- Problem
Retype each line exactly. Skip images.

— start Data lines —

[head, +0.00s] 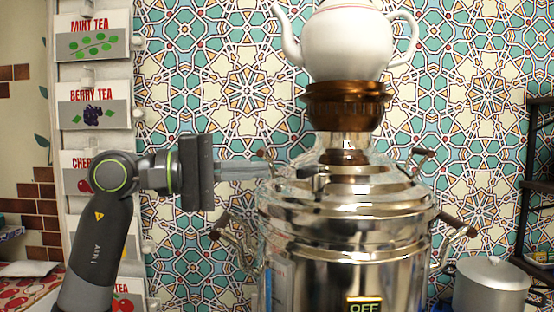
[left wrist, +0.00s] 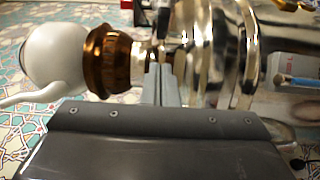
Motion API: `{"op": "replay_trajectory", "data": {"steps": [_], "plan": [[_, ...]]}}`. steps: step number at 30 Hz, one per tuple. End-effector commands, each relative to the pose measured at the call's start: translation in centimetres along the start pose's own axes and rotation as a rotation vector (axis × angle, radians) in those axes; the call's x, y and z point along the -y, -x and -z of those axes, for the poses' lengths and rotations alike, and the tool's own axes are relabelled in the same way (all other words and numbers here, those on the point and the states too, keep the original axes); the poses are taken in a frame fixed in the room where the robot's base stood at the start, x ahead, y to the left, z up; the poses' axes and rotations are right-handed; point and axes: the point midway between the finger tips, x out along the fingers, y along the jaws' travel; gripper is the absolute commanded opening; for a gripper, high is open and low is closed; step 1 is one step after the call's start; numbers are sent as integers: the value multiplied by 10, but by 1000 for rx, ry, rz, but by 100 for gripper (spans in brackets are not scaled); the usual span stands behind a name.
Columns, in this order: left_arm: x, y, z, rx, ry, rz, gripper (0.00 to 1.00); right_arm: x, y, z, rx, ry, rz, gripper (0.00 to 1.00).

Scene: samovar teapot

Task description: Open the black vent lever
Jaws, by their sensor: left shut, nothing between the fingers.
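The shiny metal samovar (head: 345,240) stands in the centre of the head view. A small black piece that looks like the vent lever (head: 313,173) sits on its lid, left of the neck. My left gripper (head: 268,168) is shut and empty, pointing right. Its fingertips are at the left edge of the samovar's top, a little left of the black piece in the picture. In the left wrist view the shut fingers (left wrist: 163,82) point toward the neck between the copper-brown ring (left wrist: 108,60) and the samovar body (left wrist: 212,60). Contact cannot be told. My right gripper is out of view.
A white teapot (head: 347,45) stands on the brown ring (head: 345,104) above the samovar. Wooden-tipped handles (head: 458,226) stick out at its sides. A tea-box rack (head: 95,90) is at the left, a metal pot (head: 490,285) at the lower right. A patterned wall is behind.

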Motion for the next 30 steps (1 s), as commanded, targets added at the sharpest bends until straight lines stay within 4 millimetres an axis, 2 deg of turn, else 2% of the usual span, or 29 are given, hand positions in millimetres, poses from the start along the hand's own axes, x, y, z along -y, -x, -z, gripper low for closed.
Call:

— end Data lines —

- The answer
[head, +0.00s] 
[left wrist, +0.00s] 
Motion API: `{"op": "replay_trajectory", "data": {"steps": [_], "plan": [[_, ...]]}}`. steps: step number at 30 Hz, one per tuple. End-effector commands, each relative to the pose measured at the call's start: translation in centimetres along the start pose's own axes and rotation as a rotation vector (axis × angle, radians) in those axes; the call's x, y and z point along the -y, -x and -z of those axes, for the poses' lengths and rotations alike, and the tool's own axes are relabelled in the same way (all other words and numbers here, those on the point and the states too, keep the original axes); the poses are taken in a frame fixed in the room where the robot's base stood at the start, x ahead, y to the left, z up; the poses' axes and rotations are right-handed; point and axes: the point midway between the finger tips, x out along the fingers, y along the jaws' travel; gripper is the absolute commanded opening; for a gripper, high is open and low is closed; step 1 is one step after the call's start; numbers are sent as integers: the value multiplied by 10, but by 1000 for rx, ry, rz, but by 100 for gripper (spans in brackets are not scaled); the usual span stands behind a name.
Columns, in this order: left_arm: x, y, z, rx, ry, rz, gripper (0.00 to 1.00); right_arm: x, y, z, rx, ry, rz, gripper (0.00 to 1.00).

Scene: samovar teapot

Task description: Open the black vent lever
Jaws, by their sensor: left shut, nothing between the fingers.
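The shiny metal samovar (head: 345,240) stands in the centre of the head view. A small black piece that looks like the vent lever (head: 313,173) sits on its lid, left of the neck. My left gripper (head: 268,168) is shut and empty, pointing right. Its fingertips are at the left edge of the samovar's top, a little left of the black piece in the picture. In the left wrist view the shut fingers (left wrist: 163,82) point toward the neck between the copper-brown ring (left wrist: 108,60) and the samovar body (left wrist: 212,60). Contact cannot be told. My right gripper is out of view.
A white teapot (head: 347,45) stands on the brown ring (head: 345,104) above the samovar. Wooden-tipped handles (head: 458,226) stick out at its sides. A tea-box rack (head: 95,90) is at the left, a metal pot (head: 490,285) at the lower right. A patterned wall is behind.

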Motion for the next 30 steps (1 s), as commanded, targets added at the sharpest bends until straight lines stay within 4 millimetres an axis, 2 deg of turn, else 2% of the usual span, or 29 are given, hand positions in millimetres, poses from the start along the hand's own axes, x, y, z along -y, -x, -z, gripper low for closed.
Call:

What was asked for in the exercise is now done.